With this truth, we come to a connection to the Parable of the Weeds:  That evil is often very hard to distinguish from good. To uncover this aspect of our Lord’s teaching, we must understand an important detail in the story: The Lord doesn’t use a generic word for “weeds”, which is the way the Greek word is most often translated. No, the Lord refers to a specific type of week, darnel, which is a rye grass plant with poisonous seeds which, in its early stages of growth, is difficult to tell apart from wheat. The point seems to be that evil can be difficult to distinguish from good.
But notice that some of the servants do notice the difference as time goes along and the plants in the field begin to grow. Here’s an important point for Jesus’ original hearers, for those in Matthew’s church, and for us, to grasp: We must be on the lookout for the presence of evil, and must be keen to see it for its unmistakable signature whenever we encounter it.
One final point is in order: Notice that Jesus says that the poisonous weeds are not to be plucked up out of the field, for to do so would require pulling up the wheat, as well. Better to leave the wheat (the good) in the field to make the field worthwhile, rather than to remove it.
Christians down through the ages who have longed for the dawning of the kingdom in all of its fullness have often wished that God would remove them from the world.

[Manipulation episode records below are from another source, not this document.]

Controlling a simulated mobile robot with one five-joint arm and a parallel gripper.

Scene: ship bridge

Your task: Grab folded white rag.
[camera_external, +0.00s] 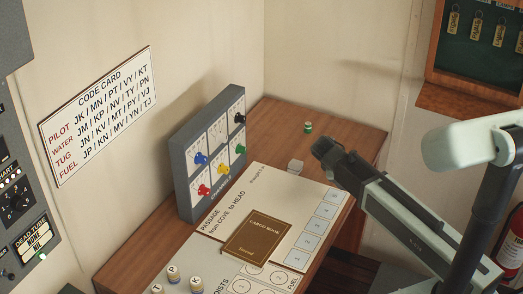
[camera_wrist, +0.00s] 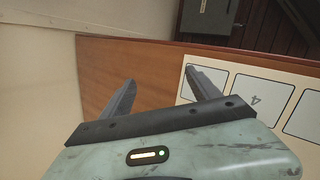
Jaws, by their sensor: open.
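No rag shows in the wrist view.
The chart board (camera_external: 263,192) carries a brown cargo book (camera_external: 256,237). A grey panel with coloured knobs (camera_external: 212,152) stands left. A small green-topped piece (camera_external: 308,127) is behind. Bare desk (camera_external: 350,136) lies at the back right. Several labelled pegs (camera_external: 173,274) stand in front.

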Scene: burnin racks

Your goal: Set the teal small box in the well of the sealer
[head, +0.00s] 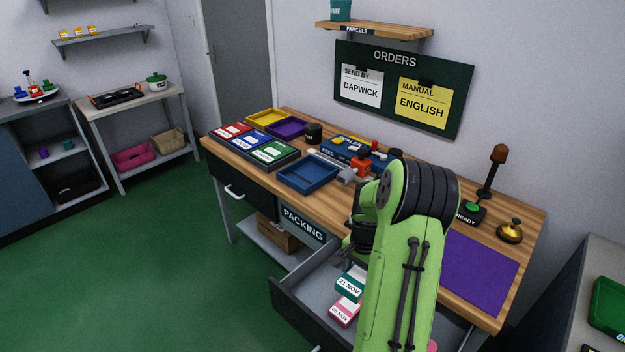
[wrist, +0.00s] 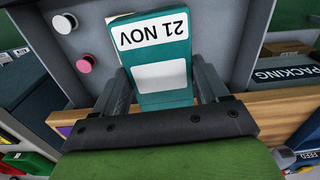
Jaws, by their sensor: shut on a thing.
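The teal small box (head: 352,281), labelled 21 NOV, is at the open drawer in the head view. In the wrist view the teal box (wrist: 160,62) sits between the two dark fingers of my gripper (wrist: 163,88), which is shut on it. In the head view my green arm covers most of the gripper. The blue sealer (head: 345,142) stands at the back of the wooden bench, left of my arm. Its well cannot be made out; my arm and an orange-red part hide some of that area.
The grey drawer (head: 290,291) is pulled out below the bench and holds a pink box (head: 344,312) labelled 06 NOV. A blue tray (head: 308,174) is in front of the sealer. A purple mat (head: 480,267), a bell (head: 510,231) and a READY button (head: 467,213) are on the right.

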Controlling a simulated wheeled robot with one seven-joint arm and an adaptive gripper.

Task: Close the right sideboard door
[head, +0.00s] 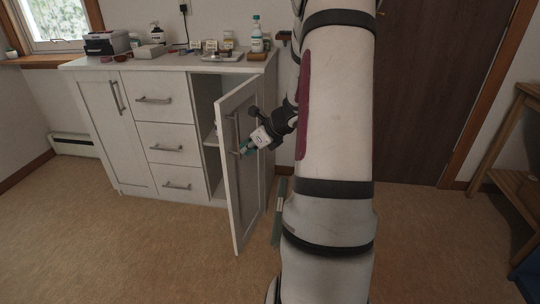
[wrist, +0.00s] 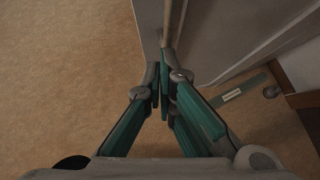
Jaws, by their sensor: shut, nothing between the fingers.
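The white sideboard (head: 130,68) stands against the wall. Its right door (head: 238,200) is swung wide open toward me, showing the shelf compartment (head: 206,120) behind it. A vertical bar handle is on the door's outer face, partly hidden by my gripper. My gripper (head: 244,151) is at the door's outer face near the handle, with its fingers shut. In the wrist view, the green fingers (wrist: 163,75) meet beside the edge of the door (wrist: 150,25). I cannot tell whether they touch the door. The left door (head: 98,135) and the drawers (head: 160,145) are shut.
Bottles (head: 256,38), a tray (head: 222,57) and a dark box (head: 106,43) stand on the sideboard top. A greenish strip (head: 279,212) is on the floor right of the door. A wooden stand (head: 515,150) is at the far right. The floor in front is clear.

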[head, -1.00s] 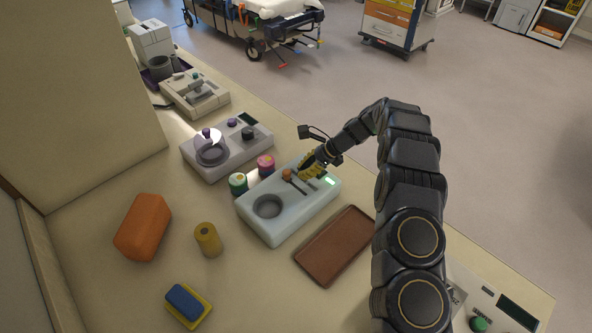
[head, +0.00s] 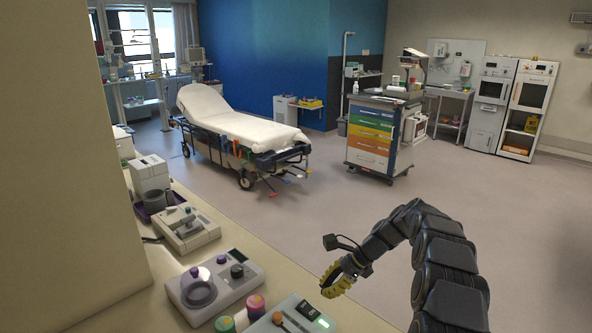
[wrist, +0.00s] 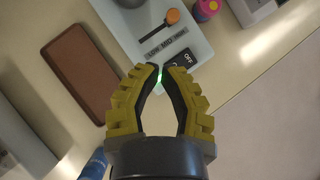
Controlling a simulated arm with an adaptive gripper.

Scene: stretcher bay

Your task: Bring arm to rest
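My gripper (head: 338,284) has two yellow ridged fingers with dark inner pads. In the wrist view its fingertips (wrist: 163,68) come together almost touching, with a narrow empty gap behind them. In the head view it hangs off the counter's far edge side, to the right of the pale device (head: 285,318). In the wrist view this device (wrist: 200,42) lies beyond the fingertips, apart from them, with an orange-knobbed slider and a dark OFF switch. My gripper holds nothing that I can see.
A brown tray (wrist: 75,68) lies left of the device. A grey device with a round dish (head: 225,291) and green and pink capped containers (head: 255,304) stand on the counter. Open floor (head: 330,220) lies beyond, with a stretcher (head: 240,132) and drawer cart (head: 378,135).

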Some Christians harbor such a sentiment to the point that they withdraw themselves (and their influence) from the world completely. Some Christians become, in the process, so heavenly minded that they are little earthly good. That doesn’t seem to be what God intends for His people. We are to be about the redeeming work of growing into a mature faith in order to give the world (the field) worth and value.

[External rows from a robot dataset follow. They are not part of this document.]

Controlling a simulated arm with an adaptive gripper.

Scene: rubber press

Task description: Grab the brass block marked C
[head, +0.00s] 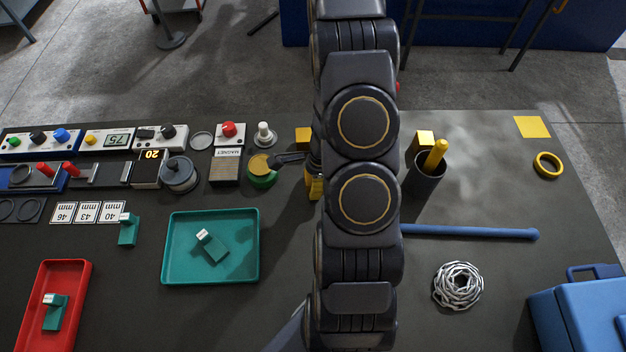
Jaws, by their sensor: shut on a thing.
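My arm runs down the middle and hides most of my gripper (315,165); only a dark sliver shows at the arm's left edge. A brass-yellow block (314,187) shows at this sliver, partly hidden by the arm; my gripper appears shut on it. I cannot read any letter on it, nor tell whether it touches the table. Another brass-yellow block (303,139) stands just behind, and a third (420,140) stands right of the arm. No letter is readable on either, so I cannot tell which is C.
A green round pot (262,179) with a dark handle sits left of the gripper. A dark cup (427,178) holds a yellow rod. A blue bar (470,232), a wire coil (458,286) and a blue box (575,318) lie right. Teal (254,262) and red (82,300) trays are left.

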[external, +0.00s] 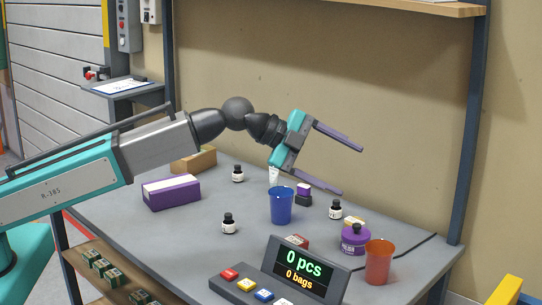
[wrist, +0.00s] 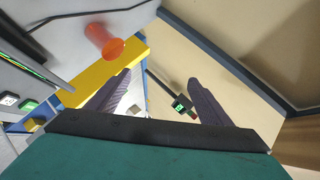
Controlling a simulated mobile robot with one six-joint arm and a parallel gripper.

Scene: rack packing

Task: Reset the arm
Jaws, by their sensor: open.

In Matthew’s understanding, God’s final and complete work will take place at the close of the age. In Matthew’s Gospel account, that final accounting and judgment is never far below the surface of his writing. But such a final and complete work is to be done in God’s good time, not ours. Our task is to be faithful in the face of evil, redeeming the world by our presence and our witness.
May God strengthen us for this work.
AMEN.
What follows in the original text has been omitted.